D.D. v L.A.H. (08/10/2001) sp-5447

     Notice:  This opinion is subject to correction before publication in
the Pacific Reporter.  Readers are requested to bring errors to the attention of
the Clerk of the Appellate Courts, 303 K Street, Anchorage, Alaska 99501, phone
(907) 264-0608, fax (907) 264-0878.



             THE SUPREME COURT OF THE STATE OF ALASKA


D.D.,                         )
                              )    Supreme Court No. S-9894
             Appellant,       )
                              )    Superior Court No.
     v.                       )    3KN-96-510 CI
                              )
L.A.H.,                       )    O P I N I O N
                              )
             Appellee.        )    [No. 5447 - August 10, 2001]
______________________________)


          Appeal from the Superior Court of the State of
Alaska, Third Judicial District, Anchorage,
                     Jonathan H. Link, Judge.

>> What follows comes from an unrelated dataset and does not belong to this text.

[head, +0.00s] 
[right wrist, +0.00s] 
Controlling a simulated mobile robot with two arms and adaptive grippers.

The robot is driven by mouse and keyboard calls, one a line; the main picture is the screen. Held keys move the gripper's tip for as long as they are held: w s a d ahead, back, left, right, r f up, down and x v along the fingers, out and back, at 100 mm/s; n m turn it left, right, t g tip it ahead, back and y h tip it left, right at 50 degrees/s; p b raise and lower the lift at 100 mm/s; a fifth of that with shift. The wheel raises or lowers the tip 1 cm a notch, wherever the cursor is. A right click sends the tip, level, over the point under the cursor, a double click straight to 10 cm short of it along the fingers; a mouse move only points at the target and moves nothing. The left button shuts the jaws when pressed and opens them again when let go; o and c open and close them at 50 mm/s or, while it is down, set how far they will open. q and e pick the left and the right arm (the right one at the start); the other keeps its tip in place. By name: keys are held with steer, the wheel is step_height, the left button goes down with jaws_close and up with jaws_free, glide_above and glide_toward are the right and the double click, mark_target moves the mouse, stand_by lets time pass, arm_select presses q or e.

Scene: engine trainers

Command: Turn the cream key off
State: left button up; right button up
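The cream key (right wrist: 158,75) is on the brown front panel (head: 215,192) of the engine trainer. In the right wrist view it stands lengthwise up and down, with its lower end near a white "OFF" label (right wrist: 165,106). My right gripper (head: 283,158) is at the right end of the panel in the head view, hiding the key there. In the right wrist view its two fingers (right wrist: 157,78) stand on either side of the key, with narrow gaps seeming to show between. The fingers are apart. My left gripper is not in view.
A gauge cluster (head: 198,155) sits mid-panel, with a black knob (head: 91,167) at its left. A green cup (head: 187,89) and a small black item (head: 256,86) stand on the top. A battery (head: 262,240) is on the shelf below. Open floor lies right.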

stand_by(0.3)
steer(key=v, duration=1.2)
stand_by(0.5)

          Appearances:  Jennifer L. Holland, Gruenberg,
Clover & Holland, Lynne Freeman, Davis, Black, Freeman, LLC,
Anchorage, for Appellant.  Peter F. Mysing, Kenai, for Appellee.


          Before:   Fabe, Chief Justice, Matthews,
          Eastaugh, Bryner, and Carpeneti, Justices.  

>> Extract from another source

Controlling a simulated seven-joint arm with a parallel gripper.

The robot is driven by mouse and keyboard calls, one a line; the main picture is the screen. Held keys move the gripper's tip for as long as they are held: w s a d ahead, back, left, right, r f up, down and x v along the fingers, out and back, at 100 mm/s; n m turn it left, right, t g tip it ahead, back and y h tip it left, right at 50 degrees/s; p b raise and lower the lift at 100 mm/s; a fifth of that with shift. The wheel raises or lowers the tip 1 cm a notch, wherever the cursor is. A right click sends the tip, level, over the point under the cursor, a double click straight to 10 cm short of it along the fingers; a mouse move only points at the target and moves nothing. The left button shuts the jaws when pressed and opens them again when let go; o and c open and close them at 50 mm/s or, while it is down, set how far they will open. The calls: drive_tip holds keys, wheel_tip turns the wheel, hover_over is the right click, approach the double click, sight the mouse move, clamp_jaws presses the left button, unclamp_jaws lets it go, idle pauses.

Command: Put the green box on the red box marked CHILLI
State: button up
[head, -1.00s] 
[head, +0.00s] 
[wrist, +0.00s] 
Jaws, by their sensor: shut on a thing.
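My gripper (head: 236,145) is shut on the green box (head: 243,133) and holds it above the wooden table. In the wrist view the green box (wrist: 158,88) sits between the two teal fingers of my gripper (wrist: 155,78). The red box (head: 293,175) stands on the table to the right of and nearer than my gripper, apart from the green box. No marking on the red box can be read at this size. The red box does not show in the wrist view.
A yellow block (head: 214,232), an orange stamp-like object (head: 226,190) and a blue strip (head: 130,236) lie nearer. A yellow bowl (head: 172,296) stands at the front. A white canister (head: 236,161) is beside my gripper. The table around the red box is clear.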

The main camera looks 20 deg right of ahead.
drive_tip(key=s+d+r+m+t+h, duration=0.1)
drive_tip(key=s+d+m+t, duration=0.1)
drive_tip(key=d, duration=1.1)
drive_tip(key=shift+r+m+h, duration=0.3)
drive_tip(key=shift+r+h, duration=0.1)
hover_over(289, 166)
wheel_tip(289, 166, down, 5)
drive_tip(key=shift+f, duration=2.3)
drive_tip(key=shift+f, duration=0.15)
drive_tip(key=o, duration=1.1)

          MATTHEWS, Justice.


I.   INTRODUCTION
          D.D. (Danielle) [Fn. 1] and L.A.H. (Leif) filed opposing
motions to modify custody of their son, T.H. (Travis).  Without
holding a hearing or making findings the superior court granted
Leif's motion and denied Danielle's.  We reverse and remand because
an evidentiary hearing and findings are required in opposed custody
modification proceedings.  Further, we hold that the record does
not support failing to grant visitation to Danielle during the nine
months of the year that Leif has custody. 
II.  FACTS AND PROCEEDINGS
          Danielle and Leif were granted a decree of dissolution of
marriage on September 6, 1996.  The parties had one child during
their relationship, Travis, who was born in December 1994. 
Danielle also has a daughter from a previous relationship, J.D.
(Jane), who is three years older than Travis.
          The parties negotiated a dissolution agreement which gave
them shared custody of Travis, then twenty-one months old,
providing Leif with custody and visitation during approximately
seven months of the year and Danielle with custody and visitation
for the approximately five remaining months of the year. [Fn. 2] 
This arrangement, which was intended to be in effect until Travis
commenced school, was made based on a shared assumption that
Danielle would be living and studying in Minnesota during the
course of the school year, and that Leif would be available to care
for Travis full-time during the winter months, when Leif is
unemployed.  The agreement stated that its visitation schedule 
          will remain in effect until August 15, 2000.
At this time, parents agree to submit to the court a revised
custody arrangement to better suit the needs of a child attending
school. Parents agree that this temporary arrangement best suits
the needs of [Travis] while his mother is finishing her degree, as
well as during summer months while his father is working.  During
winter months, [Leif] is unemployed.  The agreement allows [Travis]
to stay at home with his father instead of spending unnecessary
time in a daycare situation.  During summer [Danielle] and her
daughter, [Jane] (from a prior relationship) will be on summer
break and able to travel to Alaska for the care of [Travis].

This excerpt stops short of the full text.